*Requirement:* Any picture among the records should be left out, please; retype the rest exactly.

*Records of robot episodes:*
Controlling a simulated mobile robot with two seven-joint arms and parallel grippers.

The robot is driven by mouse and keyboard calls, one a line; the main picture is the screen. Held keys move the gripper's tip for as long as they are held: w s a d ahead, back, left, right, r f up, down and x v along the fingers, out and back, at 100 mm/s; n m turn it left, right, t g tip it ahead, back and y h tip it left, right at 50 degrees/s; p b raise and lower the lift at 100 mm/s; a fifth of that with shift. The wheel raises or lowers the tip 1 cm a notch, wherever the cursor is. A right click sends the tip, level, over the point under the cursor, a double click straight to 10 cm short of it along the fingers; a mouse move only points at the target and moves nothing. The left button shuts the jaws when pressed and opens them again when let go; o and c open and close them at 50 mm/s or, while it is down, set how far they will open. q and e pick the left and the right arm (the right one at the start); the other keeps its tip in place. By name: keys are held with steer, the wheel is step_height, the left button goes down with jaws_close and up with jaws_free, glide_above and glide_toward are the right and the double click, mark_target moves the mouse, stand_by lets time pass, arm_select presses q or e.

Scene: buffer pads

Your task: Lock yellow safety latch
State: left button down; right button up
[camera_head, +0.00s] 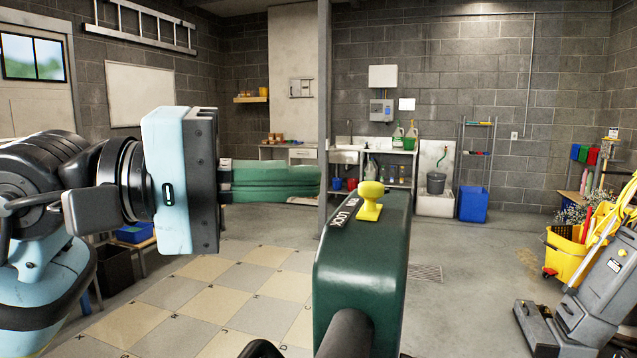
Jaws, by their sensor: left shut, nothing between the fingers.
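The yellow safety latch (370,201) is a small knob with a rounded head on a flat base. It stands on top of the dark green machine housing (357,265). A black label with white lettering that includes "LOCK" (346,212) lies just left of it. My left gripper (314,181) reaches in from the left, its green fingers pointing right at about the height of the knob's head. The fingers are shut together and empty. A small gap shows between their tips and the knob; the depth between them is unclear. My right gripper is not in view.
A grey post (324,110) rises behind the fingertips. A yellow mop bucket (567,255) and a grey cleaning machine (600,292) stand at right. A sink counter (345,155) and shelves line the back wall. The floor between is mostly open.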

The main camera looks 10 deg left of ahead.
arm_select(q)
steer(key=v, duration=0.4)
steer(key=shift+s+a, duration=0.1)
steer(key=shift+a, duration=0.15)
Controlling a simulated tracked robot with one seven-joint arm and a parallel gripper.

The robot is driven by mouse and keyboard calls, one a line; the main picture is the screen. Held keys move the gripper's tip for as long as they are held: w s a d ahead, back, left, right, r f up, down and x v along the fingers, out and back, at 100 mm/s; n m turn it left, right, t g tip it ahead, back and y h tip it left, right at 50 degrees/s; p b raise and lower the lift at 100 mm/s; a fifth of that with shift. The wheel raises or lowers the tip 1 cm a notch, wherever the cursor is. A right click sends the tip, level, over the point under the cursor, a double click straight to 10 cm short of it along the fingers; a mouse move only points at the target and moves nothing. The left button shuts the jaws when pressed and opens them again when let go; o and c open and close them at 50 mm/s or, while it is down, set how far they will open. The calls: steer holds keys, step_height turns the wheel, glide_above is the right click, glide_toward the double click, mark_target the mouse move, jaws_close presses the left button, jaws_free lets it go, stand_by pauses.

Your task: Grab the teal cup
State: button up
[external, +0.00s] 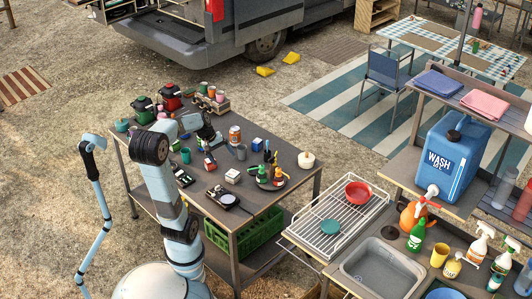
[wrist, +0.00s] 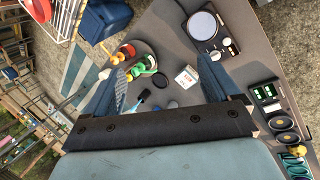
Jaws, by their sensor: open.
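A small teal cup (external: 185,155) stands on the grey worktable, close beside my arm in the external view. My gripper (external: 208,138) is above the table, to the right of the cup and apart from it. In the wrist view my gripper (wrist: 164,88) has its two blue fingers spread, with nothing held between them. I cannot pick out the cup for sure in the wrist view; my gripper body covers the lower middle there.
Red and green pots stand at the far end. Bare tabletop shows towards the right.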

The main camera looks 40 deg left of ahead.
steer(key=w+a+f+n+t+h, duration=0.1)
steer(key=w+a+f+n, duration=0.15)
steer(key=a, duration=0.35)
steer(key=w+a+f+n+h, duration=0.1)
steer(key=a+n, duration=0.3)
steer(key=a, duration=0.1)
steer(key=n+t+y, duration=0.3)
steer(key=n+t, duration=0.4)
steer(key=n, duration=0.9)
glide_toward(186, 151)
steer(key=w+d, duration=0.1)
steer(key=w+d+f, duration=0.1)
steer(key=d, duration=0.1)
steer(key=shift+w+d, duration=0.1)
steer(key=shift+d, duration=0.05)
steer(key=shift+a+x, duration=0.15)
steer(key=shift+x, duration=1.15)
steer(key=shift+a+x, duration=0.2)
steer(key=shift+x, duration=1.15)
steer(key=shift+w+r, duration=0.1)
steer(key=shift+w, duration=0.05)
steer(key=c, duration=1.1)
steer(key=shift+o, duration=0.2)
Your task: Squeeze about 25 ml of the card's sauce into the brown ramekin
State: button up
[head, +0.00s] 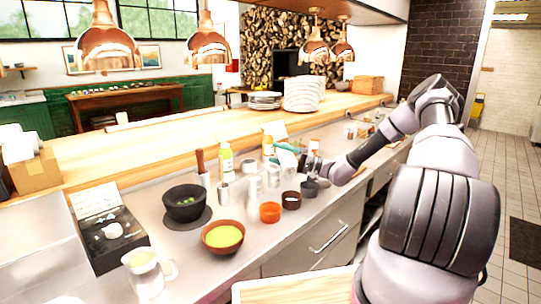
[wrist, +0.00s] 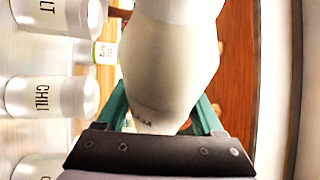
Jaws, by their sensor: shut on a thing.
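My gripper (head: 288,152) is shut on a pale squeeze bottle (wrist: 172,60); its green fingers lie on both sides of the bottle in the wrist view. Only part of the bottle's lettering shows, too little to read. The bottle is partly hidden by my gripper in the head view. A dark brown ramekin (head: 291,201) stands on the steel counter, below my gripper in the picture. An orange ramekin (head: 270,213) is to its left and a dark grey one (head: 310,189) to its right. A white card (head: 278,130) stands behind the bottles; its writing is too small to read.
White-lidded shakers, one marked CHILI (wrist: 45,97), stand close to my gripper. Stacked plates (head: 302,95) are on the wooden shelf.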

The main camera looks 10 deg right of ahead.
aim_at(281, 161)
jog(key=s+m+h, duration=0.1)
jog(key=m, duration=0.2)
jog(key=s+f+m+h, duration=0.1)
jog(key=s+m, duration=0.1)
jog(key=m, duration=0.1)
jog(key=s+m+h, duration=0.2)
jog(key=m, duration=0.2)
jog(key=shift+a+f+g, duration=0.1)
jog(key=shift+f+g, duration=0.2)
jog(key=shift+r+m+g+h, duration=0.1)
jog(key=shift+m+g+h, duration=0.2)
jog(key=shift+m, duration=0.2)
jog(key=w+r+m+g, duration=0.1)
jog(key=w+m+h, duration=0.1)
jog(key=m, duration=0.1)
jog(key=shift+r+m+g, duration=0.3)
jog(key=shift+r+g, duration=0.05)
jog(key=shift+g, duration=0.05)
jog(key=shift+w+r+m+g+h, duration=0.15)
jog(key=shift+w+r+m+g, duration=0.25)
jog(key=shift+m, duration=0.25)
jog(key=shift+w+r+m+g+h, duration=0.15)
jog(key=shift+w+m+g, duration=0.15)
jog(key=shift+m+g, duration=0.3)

*Completed task:*
Controlling a simulated mobile robot with two seven-joint arms and parallel grippers.

The robot is driven by mouse and keyboard calls, one a line; the main picture is the screen. Held keys move the gripper's tip for as long as they are held: w s a d ahead, back, left, right, r f up, down and x v along the fingers, out and back, at 100 mm/s; n m turn it left, right, t g tip it ahead, back and y h tip it left, right at 50 degrees/s; p b raise and lower the lift at 100 mm/s; a fifth of that with shift. The wheel raises or lowers the tip 1 cm a notch, wherever the cursor is. A right click sends the tip, level, over the point under the cursor, a double click straight to 10 cm short of it along the fingers; a mouse move only points at the target and moves nothing. The left button shuts the jaws when pressed and opens them again when let go; o and c open and close them at 50 mm/s or, while it is down, set how far they will open. q and e pick the left and the right arm (the right one at the start); the other keeps its tip in place. By name: keys are held with steer, the wheel is step_height, the left button goes down with jaws_close and up with jaws_free, glide_above and glide_toward are the right and the double click, mark_target moves the mouse, stand_by lets time pass, arm_select presses q or e.

Scene: buffer pads

Your task: Lock yellow safety latch
State: left button down; right button up
[camera_head, +0.00s] 
Jaws, by their sensor: left shut, nothing between the fingers.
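The yellow safety latch (370,201) is a small knob with a rounded head on a flat base. It stands on top of the dark green machine housing (357,265). A black label with white lettering that includes "LOCK" (346,212) lies just left of it. My left gripper (314,181) reaches in from the left, its green fingers pointing right at about the height of the knob's head. The fingers are shut together and empty. A small gap shows between their tips and the knob; the depth between them is unclear. My right gripper is not in view.
A grey post (324,110) rises behind the fingertips. A yellow mop bucket (567,255) and a grey cleaning machine (600,292) stand at right. A sink counter (345,155) and shelves line the back wall. The floor between is mostly open.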

The main camera looks 10 deg left of ahead.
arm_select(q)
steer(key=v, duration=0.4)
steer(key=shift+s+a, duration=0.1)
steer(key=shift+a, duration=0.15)
Controlling a simulated tracked robot with one seven-joint arm and a parallel gripper.

The robot is driven by mouse and keyboard calls, one a line; the main picture is the screen. Held keys move the gripper's tip for as long as they are held: w s a d ahead, back, left, right, r f up, down and x v along the fingers, out and back, at 100 mm/s; n m turn it left, right, t g tip it ahead, back and y h tip it left, right at 50 degrees/s; p b raise and lower the lift at 100 mm/s; a fifth of that with shift. The wheel raises or lowers the tip 1 cm a notch, wherever the cursor is. A right click sends the tip, level, over the point under the cursor, a double click straight to 10 cm short of it along the fingers; a mouse move only points at the target and moves nothing. The left button shuts the jaws when pressed and opens them again when let go; o and c open and close them at 50 mm/s or, while it is down, set how far they will open. The calls: steer holds keys, step_height turns the wheel, glide_above is the right click, glide_toward the double click, mark_target the mouse move, jaws_close presses the left button, jaws_free lets it go, stand_by pauses.

Your task: Grab the teal cup
State: button up
[external, +0.00s] 
[wrist, +0.00s] 
Jaws, by their sensor: open.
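A small teal cup (external: 185,155) stands on the grey worktable, close beside my arm in the external view. My gripper (external: 208,138) is above the table, to the right of the cup and apart from it. In the wrist view my gripper (wrist: 164,88) has its two blue fingers spread, with nothing held between them. I cannot pick out the cup for sure in the wrist view; my gripper body covers the lower middle there.
Red and green pots stand at the far end. Bare tabletop shows towards the right.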

The main camera looks 40 deg left of ahead.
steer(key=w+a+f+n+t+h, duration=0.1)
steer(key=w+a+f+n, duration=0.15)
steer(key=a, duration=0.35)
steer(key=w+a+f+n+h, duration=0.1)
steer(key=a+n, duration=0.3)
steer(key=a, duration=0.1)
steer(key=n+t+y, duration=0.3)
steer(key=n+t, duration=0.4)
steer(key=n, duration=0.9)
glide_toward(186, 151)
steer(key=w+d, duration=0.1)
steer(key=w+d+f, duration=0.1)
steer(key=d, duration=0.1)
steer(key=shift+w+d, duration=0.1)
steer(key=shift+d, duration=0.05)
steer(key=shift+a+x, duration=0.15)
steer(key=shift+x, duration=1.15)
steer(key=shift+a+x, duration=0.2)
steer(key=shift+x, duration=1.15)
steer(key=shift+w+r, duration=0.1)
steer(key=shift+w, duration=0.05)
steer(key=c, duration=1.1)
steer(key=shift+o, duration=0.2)
Your task: Squeeze about 25 ml of the card's sauce into the brown ramekin
State: button up
[head, +0.00s] 
[wrist, +0.00s] 
Jaws, by their sensor: shut on a thing.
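My gripper (head: 288,152) is shut on a pale squeeze bottle (wrist: 172,60); its green fingers lie on both sides of the bottle in the wrist view. Only part of the bottle's lettering shows, too little to read. The bottle is partly hidden by my gripper in the head view. A dark brown ramekin (head: 291,201) stands on the steel counter, below my gripper in the picture. An orange ramekin (head: 270,213) is to its left and a dark grey one (head: 310,189) to its right. A white card (head: 278,130) stands behind the bottles; its writing is too small to read.
White-lidded shakers, one marked CHILI (wrist: 45,97), stand close to my gripper. Stacked plates (head: 302,95) are on the wooden shelf.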

The main camera looks 10 deg right of ahead.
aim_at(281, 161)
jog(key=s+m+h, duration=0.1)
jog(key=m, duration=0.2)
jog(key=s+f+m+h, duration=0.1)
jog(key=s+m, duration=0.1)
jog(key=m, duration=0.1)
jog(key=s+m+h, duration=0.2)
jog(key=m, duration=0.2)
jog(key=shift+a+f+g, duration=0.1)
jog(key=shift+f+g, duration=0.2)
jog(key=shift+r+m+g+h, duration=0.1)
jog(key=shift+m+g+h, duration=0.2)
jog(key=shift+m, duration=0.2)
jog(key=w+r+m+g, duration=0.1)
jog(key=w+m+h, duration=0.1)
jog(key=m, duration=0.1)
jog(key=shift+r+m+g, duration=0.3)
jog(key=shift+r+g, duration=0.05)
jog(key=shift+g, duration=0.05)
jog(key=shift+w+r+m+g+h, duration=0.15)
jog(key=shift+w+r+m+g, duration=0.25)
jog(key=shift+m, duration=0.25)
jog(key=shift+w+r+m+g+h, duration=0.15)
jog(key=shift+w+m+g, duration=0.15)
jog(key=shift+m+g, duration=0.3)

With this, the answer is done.